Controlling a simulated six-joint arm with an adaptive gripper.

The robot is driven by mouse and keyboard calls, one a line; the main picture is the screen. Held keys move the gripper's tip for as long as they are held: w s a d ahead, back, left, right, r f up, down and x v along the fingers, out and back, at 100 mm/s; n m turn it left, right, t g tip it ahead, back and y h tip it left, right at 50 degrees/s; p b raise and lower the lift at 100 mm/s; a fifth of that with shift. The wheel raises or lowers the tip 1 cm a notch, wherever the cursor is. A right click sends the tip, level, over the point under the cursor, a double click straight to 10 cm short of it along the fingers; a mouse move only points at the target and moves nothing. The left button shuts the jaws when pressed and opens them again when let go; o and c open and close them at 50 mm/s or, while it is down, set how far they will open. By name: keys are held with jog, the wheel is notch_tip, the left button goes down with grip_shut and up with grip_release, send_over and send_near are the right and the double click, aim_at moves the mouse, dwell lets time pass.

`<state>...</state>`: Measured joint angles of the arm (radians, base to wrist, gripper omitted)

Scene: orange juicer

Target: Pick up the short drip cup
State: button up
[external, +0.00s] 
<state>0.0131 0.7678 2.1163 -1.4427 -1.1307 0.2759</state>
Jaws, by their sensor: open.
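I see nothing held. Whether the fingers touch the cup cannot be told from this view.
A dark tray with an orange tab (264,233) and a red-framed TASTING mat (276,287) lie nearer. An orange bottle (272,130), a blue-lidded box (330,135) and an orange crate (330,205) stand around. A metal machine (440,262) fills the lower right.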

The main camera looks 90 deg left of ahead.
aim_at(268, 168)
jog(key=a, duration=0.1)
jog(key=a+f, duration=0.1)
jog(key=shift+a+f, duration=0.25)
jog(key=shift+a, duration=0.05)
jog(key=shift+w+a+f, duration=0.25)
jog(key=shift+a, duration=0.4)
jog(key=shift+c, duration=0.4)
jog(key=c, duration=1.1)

════════════════

◆ Written instruction: Restate the data above word for word.

◆ Solution:
Controlling a simulated six-joint arm with an adaptive gripper.

The robot is driven by mouse and keyboard calls, one a line; the main picture is the screen. Held keys move the gripper's tip for as long as they are held: w s a d ahead, back, left, right, r f up, down and x v along the fingers, out and back, at 100 mm/s; n m turn it left, right, t g tip it ahead, back and y h tip it left, right at 50 degrees/s; p b raise and lower the lift at 100 mm/s; a fifth of that with shift. The wheel raises or lowers the tip 1 cm a notch, wherever the cursor is. A right click sends the tip, level, over the point under the cursor, a double click straight to 10 cm short of it along the fingers; a mouse move only points at the target and moves nothing. The left button shuts the jaws when pressed and opens them again when let go; o and c open and close them at 50 mm/s or, while it is down, set how far they will open. By name: keys are held with jog, the wheel is notch_tip, the left button goes down with grip_shut and up with grip_release, send_over and send_near are the right and the double click, aim_at moves the mouse, dwell lets time pass.

`<state>...</state>`: Measured joint angles of the arm (radians, base to wrist, gripper omitted)

Scene: orange juicer

Target: Pick up the short drip cup
State: button up
[external, +0.00s] 
<state>0.0131 0.7678 2.1163 -1.4427 -1.1307 0.2759</state>
Jaws, by their sensor: open.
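I see nothing held. Whether the fingers touch the cup cannot be told from this view.
A dark tray with an orange tab (264,233) and a red-framed TASTING mat (276,287) lie nearer. An orange bottle (272,130), a blue-lidded box (330,135) and an orange crate (330,205) stand around. A metal machine (440,262) fills the lower right.

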The main camera looks 90 deg left of ahead.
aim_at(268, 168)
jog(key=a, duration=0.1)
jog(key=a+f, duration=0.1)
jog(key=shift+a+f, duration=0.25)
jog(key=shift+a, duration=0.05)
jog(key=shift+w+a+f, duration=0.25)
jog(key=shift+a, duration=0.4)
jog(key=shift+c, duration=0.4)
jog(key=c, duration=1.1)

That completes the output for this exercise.